> [What is expected] State the number of lines that contain the word "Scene", and add nothing else.

[Records of robot tool calls]
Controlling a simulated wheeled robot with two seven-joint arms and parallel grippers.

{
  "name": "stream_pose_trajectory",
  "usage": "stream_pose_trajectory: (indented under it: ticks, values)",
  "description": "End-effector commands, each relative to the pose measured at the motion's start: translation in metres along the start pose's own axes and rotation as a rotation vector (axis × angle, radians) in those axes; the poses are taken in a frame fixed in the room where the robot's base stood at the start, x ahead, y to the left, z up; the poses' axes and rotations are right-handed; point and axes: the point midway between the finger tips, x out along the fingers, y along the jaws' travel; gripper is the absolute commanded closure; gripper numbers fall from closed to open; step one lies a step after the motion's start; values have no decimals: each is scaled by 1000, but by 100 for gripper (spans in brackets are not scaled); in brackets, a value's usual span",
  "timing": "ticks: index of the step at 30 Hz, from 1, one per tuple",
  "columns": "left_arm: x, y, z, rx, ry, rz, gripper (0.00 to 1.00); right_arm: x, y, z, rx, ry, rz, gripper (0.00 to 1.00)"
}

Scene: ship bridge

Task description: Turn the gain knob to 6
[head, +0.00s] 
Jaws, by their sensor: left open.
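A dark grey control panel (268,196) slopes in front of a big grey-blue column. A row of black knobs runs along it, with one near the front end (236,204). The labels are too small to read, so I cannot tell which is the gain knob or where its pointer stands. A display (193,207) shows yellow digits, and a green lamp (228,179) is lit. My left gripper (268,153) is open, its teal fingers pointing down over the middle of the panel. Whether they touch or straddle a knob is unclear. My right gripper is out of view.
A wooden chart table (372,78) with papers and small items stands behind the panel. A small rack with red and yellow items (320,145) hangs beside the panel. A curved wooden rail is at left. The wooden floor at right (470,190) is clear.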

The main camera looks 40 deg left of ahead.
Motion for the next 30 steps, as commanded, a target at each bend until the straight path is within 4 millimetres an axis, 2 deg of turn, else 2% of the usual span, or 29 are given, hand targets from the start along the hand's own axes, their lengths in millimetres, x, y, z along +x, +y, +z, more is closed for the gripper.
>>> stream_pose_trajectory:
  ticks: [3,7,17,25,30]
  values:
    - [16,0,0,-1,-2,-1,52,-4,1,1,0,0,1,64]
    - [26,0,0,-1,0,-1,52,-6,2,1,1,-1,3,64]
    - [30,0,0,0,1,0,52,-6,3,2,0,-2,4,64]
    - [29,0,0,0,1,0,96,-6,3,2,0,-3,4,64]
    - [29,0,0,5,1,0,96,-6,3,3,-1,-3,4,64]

---

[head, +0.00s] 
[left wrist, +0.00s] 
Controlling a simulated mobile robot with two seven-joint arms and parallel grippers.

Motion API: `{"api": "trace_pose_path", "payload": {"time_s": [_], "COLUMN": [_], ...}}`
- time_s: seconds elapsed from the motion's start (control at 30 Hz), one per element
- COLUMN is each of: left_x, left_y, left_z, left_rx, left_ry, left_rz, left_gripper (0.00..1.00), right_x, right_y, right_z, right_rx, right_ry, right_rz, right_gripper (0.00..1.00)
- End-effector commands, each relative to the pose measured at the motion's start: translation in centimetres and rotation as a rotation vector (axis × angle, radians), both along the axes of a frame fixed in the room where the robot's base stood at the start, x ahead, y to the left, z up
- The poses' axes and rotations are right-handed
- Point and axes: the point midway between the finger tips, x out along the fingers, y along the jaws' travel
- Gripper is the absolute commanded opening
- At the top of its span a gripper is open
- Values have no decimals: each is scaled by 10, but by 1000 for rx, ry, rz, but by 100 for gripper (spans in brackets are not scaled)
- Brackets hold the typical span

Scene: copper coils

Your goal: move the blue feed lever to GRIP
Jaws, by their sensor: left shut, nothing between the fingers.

* * *

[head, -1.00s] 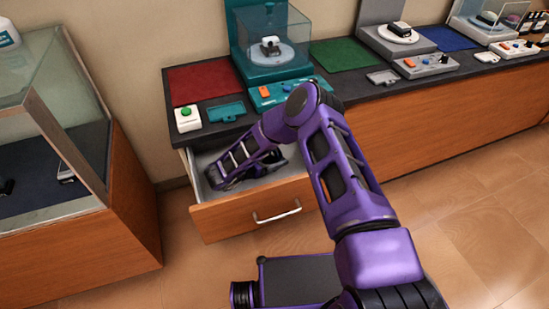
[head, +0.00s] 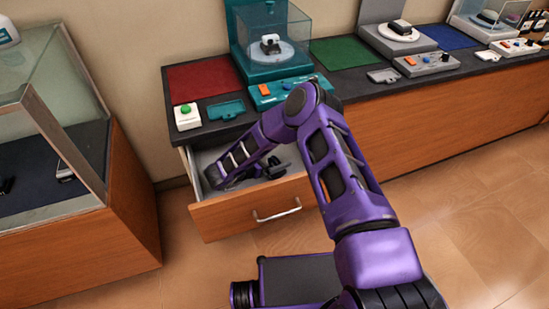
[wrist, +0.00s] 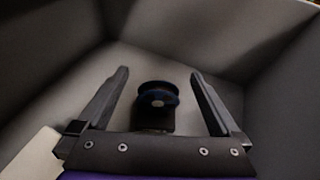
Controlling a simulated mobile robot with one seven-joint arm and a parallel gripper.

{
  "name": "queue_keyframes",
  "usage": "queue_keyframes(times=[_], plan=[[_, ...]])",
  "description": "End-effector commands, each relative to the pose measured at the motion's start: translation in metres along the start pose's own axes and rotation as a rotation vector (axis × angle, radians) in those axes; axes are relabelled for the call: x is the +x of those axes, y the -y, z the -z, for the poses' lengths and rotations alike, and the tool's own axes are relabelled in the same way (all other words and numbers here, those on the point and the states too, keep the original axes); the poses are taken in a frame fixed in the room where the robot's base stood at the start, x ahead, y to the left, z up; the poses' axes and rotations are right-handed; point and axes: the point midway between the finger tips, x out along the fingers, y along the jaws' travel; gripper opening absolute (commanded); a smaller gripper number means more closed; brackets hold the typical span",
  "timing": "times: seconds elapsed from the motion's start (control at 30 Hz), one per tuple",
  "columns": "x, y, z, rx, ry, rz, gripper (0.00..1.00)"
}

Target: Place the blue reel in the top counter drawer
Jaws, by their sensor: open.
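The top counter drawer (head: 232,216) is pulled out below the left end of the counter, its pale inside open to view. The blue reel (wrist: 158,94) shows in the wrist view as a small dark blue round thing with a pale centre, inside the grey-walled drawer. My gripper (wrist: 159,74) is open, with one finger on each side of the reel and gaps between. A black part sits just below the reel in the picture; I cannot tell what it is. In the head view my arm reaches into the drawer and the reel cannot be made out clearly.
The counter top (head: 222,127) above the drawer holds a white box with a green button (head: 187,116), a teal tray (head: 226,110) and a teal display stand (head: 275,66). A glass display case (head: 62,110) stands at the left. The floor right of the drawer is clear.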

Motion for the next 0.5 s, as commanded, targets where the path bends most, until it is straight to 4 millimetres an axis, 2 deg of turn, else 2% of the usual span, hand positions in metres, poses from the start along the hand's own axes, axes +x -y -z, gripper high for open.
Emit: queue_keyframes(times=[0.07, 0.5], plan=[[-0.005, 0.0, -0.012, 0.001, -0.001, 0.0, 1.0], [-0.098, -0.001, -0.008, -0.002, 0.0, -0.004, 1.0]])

> [Solution for this task] 2